== DATA SUPPLIED ==

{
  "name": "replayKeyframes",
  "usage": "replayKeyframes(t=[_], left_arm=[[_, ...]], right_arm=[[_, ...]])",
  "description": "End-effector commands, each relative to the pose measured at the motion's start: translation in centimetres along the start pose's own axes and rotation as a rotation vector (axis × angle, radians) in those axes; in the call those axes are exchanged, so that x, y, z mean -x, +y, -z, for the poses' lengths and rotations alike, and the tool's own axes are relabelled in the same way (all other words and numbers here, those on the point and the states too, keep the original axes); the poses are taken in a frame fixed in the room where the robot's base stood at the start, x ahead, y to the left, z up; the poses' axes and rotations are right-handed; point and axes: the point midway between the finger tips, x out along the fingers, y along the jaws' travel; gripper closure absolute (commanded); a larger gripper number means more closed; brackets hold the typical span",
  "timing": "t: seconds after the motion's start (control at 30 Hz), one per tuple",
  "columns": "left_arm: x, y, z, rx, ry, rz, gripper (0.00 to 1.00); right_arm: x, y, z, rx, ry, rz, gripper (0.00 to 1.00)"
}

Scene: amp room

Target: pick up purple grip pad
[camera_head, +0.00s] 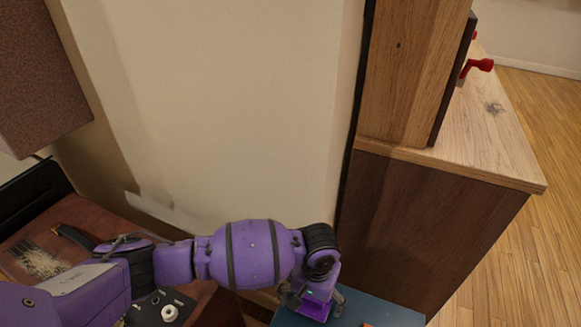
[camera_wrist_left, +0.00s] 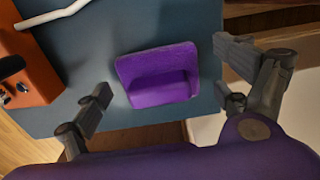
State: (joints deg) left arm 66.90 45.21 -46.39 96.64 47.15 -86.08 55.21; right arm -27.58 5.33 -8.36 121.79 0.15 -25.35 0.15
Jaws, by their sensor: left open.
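The purple grip pad (camera_wrist_left: 160,76) lies on a blue-grey surface (camera_wrist_left: 135,22) in the left wrist view. It is a small, bright purple block with a raised edge. My left gripper (camera_wrist_left: 163,92) is open, with dark fingers to the left and right of the pad and nothing held. In the head view my left gripper (camera_head: 315,301) is at the bottom centre, over the blue surface (camera_head: 385,313). Bright purple shows between its fingers there, and the arm hides much of that area. My right gripper is in neither view.
An orange box (camera_wrist_left: 35,85) with dark knobs and a white cable (camera_wrist_left: 52,15) are left of the pad. A wooden cabinet (camera_head: 430,225) stands to the right, with a red clamp-like part (camera_head: 478,67) above it. A pale wall panel (camera_head: 230,110) rises behind my arm.

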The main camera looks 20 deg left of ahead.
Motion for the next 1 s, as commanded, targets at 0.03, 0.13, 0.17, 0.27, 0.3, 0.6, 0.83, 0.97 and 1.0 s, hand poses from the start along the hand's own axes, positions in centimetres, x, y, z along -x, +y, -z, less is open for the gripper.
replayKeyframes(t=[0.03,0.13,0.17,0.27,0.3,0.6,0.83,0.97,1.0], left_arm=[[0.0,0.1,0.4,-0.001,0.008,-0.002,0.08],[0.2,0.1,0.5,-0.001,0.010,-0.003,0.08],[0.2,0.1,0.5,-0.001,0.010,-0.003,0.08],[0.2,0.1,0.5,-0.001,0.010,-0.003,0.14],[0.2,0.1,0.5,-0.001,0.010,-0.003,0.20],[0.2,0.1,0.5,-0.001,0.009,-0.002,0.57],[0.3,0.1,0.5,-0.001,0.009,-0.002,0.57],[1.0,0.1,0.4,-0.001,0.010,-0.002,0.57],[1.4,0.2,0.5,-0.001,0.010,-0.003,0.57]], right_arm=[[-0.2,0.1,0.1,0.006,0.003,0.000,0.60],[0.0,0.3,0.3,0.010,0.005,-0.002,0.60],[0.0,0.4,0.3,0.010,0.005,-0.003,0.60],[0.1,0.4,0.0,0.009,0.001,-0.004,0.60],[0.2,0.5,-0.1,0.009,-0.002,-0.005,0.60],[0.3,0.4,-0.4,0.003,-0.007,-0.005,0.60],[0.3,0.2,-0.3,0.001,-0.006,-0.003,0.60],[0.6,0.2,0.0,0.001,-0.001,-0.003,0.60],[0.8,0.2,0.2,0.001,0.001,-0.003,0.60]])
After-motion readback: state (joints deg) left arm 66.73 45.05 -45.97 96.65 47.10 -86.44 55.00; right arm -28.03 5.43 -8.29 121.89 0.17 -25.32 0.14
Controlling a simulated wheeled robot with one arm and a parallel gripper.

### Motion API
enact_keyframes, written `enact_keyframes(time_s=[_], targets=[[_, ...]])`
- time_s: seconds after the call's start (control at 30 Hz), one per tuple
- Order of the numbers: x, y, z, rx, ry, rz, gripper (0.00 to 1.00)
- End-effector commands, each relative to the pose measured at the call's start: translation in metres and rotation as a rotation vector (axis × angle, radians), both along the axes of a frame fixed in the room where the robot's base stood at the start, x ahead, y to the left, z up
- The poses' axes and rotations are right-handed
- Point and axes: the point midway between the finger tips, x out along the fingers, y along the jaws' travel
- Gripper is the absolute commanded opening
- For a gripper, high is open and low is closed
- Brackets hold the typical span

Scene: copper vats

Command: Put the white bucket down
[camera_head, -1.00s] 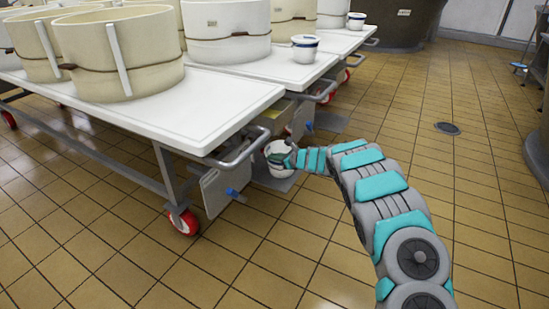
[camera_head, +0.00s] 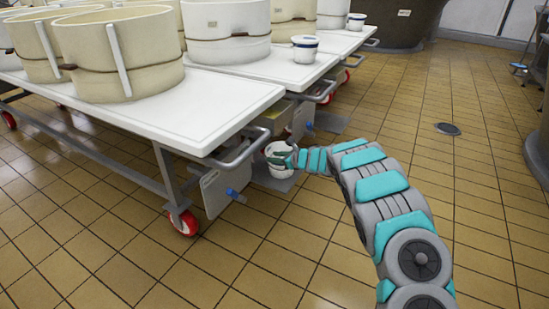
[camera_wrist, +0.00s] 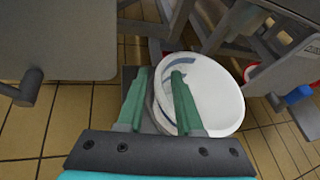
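The white bucket (camera_head: 279,172) is low down beside the end of the near white table in the head view, at or close to a grey plate near floor level. The wrist view shows its round open top and pale inside (camera_wrist: 218,92), somewhat tilted in that picture. My gripper (camera_wrist: 160,88) has its two green fingers spread apart. One finger is outside the bucket's left rim and the other overlaps its opening, with a gap between each finger and the wall. The bucket's underside is hidden, so I cannot tell exactly what it rests on.
The white table (camera_head: 215,112) with large cream vats (camera_head: 118,55) stands left, with a push handle and red wheels. Another white tub with a blue band (camera_head: 304,50) is on the farther table. The tiled floor right of my arm is clear, apart from a drain (camera_head: 447,129).

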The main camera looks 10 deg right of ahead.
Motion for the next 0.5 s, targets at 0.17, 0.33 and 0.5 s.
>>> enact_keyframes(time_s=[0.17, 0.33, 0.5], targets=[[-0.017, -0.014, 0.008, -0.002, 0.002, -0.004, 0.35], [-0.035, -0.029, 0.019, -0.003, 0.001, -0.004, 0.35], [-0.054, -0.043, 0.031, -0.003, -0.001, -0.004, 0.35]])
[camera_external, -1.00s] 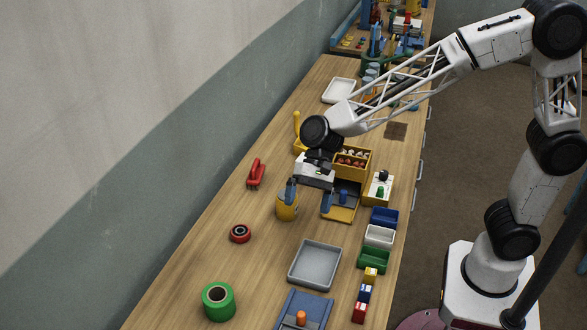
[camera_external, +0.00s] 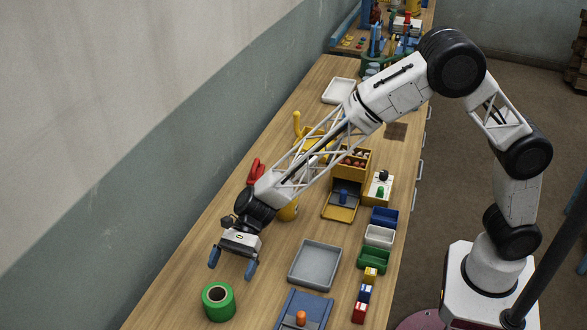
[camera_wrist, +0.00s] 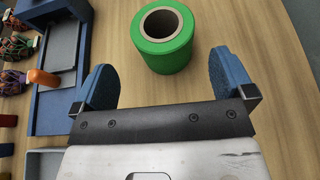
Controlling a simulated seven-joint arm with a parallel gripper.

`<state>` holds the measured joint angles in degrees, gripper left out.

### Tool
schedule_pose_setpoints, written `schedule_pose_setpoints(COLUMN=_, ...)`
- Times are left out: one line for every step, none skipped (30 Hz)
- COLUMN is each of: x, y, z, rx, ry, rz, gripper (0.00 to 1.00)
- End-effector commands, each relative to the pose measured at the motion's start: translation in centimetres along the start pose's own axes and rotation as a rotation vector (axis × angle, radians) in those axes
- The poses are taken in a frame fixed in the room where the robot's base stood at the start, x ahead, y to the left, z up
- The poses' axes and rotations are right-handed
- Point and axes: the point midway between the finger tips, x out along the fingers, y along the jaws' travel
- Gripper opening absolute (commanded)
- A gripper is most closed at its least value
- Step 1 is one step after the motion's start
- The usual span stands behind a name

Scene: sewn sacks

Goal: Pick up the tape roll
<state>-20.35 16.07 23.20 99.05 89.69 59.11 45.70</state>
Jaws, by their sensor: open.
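The tape roll (camera_external: 218,302) is a green ring with a brown core and a dark hole, resting on the wooden table at the front left. In the wrist view the tape roll (camera_wrist: 162,52) is upright, just beyond the fingertips and roughly midway between them. My gripper (camera_external: 231,264) is open and empty, above the table and behind the roll, with its blue fingers pointing down. In the wrist view my gripper (camera_wrist: 160,75) has its fingers wide apart, not touching the roll.
A grey tray (camera_external: 293,279) lies right of my gripper. A blue device with an orange knob (camera_external: 301,318) is at the front. Small green, white and blue bins line the right edge. The table (camera_external: 172,290) is clear left of the roll.

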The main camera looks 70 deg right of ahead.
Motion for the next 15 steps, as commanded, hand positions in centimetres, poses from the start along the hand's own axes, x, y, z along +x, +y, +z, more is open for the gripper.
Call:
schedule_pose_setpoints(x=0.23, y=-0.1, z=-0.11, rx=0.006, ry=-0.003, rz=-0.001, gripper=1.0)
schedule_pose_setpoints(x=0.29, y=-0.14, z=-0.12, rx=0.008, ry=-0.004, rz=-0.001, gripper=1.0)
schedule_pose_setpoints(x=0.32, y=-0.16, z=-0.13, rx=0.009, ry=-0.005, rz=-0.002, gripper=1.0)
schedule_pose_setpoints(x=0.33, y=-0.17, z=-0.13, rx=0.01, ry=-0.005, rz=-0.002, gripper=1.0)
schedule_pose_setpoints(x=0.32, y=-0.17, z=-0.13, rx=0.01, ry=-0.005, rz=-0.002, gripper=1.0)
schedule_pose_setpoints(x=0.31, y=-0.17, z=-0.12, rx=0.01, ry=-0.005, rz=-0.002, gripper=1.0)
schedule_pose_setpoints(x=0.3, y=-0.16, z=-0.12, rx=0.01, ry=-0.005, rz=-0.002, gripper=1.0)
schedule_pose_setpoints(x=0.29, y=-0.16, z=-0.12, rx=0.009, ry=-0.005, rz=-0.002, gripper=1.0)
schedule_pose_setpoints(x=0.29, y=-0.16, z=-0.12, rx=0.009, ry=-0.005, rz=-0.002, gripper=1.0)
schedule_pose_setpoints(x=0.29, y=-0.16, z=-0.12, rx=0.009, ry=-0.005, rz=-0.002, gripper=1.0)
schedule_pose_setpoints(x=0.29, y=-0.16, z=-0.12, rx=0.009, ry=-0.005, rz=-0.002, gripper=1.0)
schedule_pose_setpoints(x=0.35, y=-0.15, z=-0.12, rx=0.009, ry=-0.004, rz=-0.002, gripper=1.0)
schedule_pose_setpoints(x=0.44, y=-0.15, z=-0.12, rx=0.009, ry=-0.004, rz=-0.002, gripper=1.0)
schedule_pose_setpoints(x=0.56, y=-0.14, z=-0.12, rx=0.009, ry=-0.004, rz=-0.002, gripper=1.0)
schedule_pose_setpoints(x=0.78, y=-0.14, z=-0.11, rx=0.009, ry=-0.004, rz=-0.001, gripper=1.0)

===

(THE PROBLEM): Set down the records above word for word, from the first line through the line containing "State: (joints deg)", both included; leave out the pictures.

(WRITTEN ANSWER):
{
  "name": "replayKeyframes",
  "usage": "replayKeyframes(t=[_], left_arm=[[_, ...]], right_arm=[[_, ...]])",
  "description": "End-effector commands, each relative to the pose measured at the motion's start: translation in centimetres along the start pose's own axes and rotation as a rotation vector (axis × angle, radians) in those axes; in the call those axes are exchanged, so that x, y, z mean -x, +y, -z, for the poses' lengths and rotations alike, and the tool's own axes are relabelled in the same way (all other words and numbers here, those on the point and the states too, keep the original axes); the poses are taken in a frame fixed in the room where the robot's base stood at the start, x ahead, y to the left, z up; the poses' axes and rotations are right-handed; point and axes: the point midway between the finger tips, x out along the fingers, y along the jaws' travel; gripper closure absolute (commanded); a larger gripper number means more closed; brackets hold the typical span",
  "timing": "t: seconds after the motion's start (control at 30 Hz), one per tuple",
  "columns": "left_arm: x, y, z, rx, ry, rz, gripper (0.00 to 1.00); right_arm: x, y, z, rx, ry, rz, gripper (0.00 to 1.00)"
}

Scene: amp room

Target: pick up purple grip pad
[camera_head, +0.00s] 
[camera_wrist_left, +0.00s] 
State: (joints deg) left arm 66.90 45.21 -46.39 96.64 47.15 -86.08 55.21; right arm -27.58 5.33 -8.36 121.79 0.15 -25.35 0.15

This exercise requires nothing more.